Hace media hora salieron de Portomarín. Tomaron por una carretera provincial que forma parte del Camino de Santiago. Los peregrinos de la Edad Media lo recorrían a pie. Los de ahora también. El destino es la catedral de Compostela, viajan tras las reliquias de un apóstol. Darío los ve al costado de la ruta; los reconoce por la rama seca que usan de bastón, por la botella de agua mineral en la mochila, por la kodak atada al cuello. Es la Galicia profunda, piadosa, turística.
En un cruce de carreteras la camioneta dobla hacia el oeste y frena en un camino comarcal. En la banquina hay un cartel: Concello de Portomarín. Eirexe. Darío busca la Iglesia de Santa María de Cortapezas. La flecha indica el rumbo. Es un camino mejorado de una sola vía que llega hasta la aldea. Por la ventanilla se ven parcelas sembradas, son pequeñas y parece maíz. El resto es bosque: roble, pino rojo, abeto. En los tramos boscosos que cubren el camino la luz se filtra entre las ramas como tiras de lluvia. La aldea de Cortapezas tiene ochenta habitantes y en el camino no se ve a ninguno.
Lessi maneja; al lado, María: son los sobrinos que ayudan en la búsqueda. Darío en el asiento de atrás mira en silencio la tierra donde nació. En parte la está descubriendo porque de acá se fue a los nueve años. Es el gallego en Buenos Aires y el argentino en Galicia. Él es eso, un inmigrante.
Cuando el padre lo despidió en el puerto de Vigo, en 1929, Alfonso XIII era el rey. España tenía veinticinco millones de habitantes, la mitad analfabetos. Ocho millones eran pobres. Veinte mil personas poseían la mitad del territorio. Dos millones de campesinos no tenían tierras. Una peseta, medio salario del día, alcanzaba para comprar un kilo de pan.
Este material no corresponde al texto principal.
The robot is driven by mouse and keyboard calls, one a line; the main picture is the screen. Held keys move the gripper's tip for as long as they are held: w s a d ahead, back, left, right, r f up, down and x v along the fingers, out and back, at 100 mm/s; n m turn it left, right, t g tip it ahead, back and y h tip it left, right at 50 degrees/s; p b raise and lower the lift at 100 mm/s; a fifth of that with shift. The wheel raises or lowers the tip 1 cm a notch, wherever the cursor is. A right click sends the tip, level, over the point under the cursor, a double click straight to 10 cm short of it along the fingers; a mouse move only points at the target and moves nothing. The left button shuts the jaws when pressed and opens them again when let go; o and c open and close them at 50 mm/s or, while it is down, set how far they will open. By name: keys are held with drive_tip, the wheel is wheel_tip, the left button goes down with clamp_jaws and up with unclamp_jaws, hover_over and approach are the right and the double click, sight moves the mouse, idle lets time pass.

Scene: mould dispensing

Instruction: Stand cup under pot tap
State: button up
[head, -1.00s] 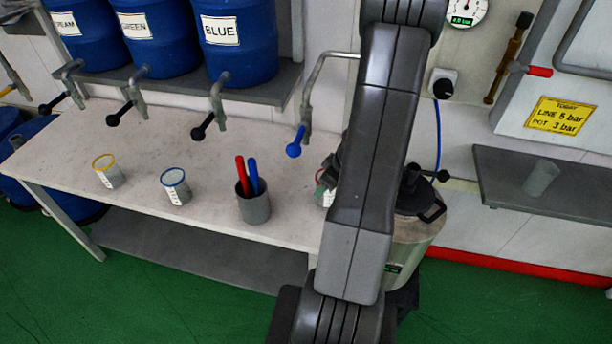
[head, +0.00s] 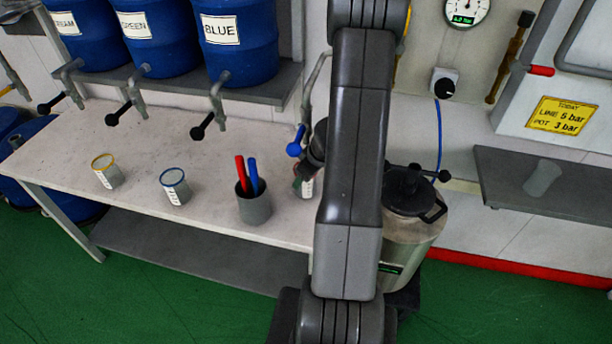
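A small cup (head: 308,187) with a white label is at the right end of the white bench, partly hidden behind my arm. My gripper (head: 303,174) is at the cup's upper side, and its fingers are mostly hidden; the cup moves along with it, so it appears shut on the cup. The pot tap (head: 295,147) with a blue lever hangs from a bent pipe just above the cup and slightly left. I cannot tell whether the cup touches the bench. The metal pressure pot (head: 414,228) with a black lid stands right of my arm.
On the bench (head: 135,165) stand a yellow-rimmed cup (head: 107,172), a blue-rimmed cup (head: 175,187) and a grey holder (head: 254,208) with red and blue sticks. Blue drums (head: 240,55) with black-levered taps sit on a shelf behind. A grey shelf (head: 520,185) is at right.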

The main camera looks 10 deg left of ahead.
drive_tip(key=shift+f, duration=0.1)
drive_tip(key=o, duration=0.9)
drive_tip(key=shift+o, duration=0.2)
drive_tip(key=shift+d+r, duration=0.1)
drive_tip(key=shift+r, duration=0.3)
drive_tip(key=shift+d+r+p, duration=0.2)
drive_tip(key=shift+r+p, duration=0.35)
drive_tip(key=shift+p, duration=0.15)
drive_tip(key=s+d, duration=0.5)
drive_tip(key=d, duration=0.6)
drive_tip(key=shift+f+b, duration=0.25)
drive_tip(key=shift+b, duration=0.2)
Hoy, 19 de agosto de 2005, Darío tiene ochenta y cinco años. A los dieciséis, leyó en una carta que su padre había sido fusilado; desde entonces busca sus huesos.
—Es ahí —dice Lessi.
***
—Mi padre tenía una finca con vacas, caballos, ovejas y cabras. Era labrador pero también compraba madera y hacía durmientes para el ferrocarril.
Darío habla bajo, con voz aguda y un poco ronca. Voló trece horas desde Buenos Aires y cruzó España por carreteras y ahí anda, fresco, implacable. Un diario ha escrito: Parece inmortal.
—Los recuerdos de mi infancia son buenos hasta que murió mi madre. Tenía seis años y una hermana que vivía en Argentina propuso enviarme a estudiar. Me acuerdo bien que mi padre subió conmigo a la planchada del barco y me preguntó por última vez: “¿Vienes a la aldea o te vas para la Argentina?”.
—¿Pensó mucho la respuesta?
—… qué mierda voy a ir a la aldea…, ni lo pensé. Me dicen si quiero ir a la Luna y yo voy a la Luna. Pero claro, con los años uno lo ve de otra manera. Nunca más sería inmigrante, eso es para quien no tiene arraigos, pero no para una persona con cariño y afecto. ¿Qué gané yo? Perdí todo. Murió mi madre a los seis años, lo matan a mi padre a los dieciséis, se me muere mi mujer hace cinco y yo no tengo hijos, estoy solo… Lo que a mí me queda es cumplir con el viejo, tengo que encontrarlo para que pueda descansar en paz junto a mi madre.
***
Darío se sobresalta. Mira por el parabrisas y ve un campanario. Hay autos estacionados junto al camino y mucha gente; ancianos con bastón y chicos que saltan cercos, periodistas locales y curiosos. Llega la camioneta y lo reconocen. Se acercan, lo miran, sonríen. A todos les dedica un momento, una palabra. Lo ven caminar decidido hacia el baúl de la camioneta. Es un hombre que llegó de lejos y que vino para hacer en estas comarcas lo que pocos se atrevieron. Es el único vestido impecable para una ceremonia de la que sólo él conoce el significado completo. Traje azul, camisa blanca, corbata gris, pañuelo azul de seda. Del baúl saca una pala. Javier lo acompaña, es el reverso de la ceremonia: camisa rosa desabrochada, remera crema con la imagen de un caballo rupestre, pantalón cargo, zapatillas, pulseras y colgantes, barba y despeinado; vasco por donde se lo mire.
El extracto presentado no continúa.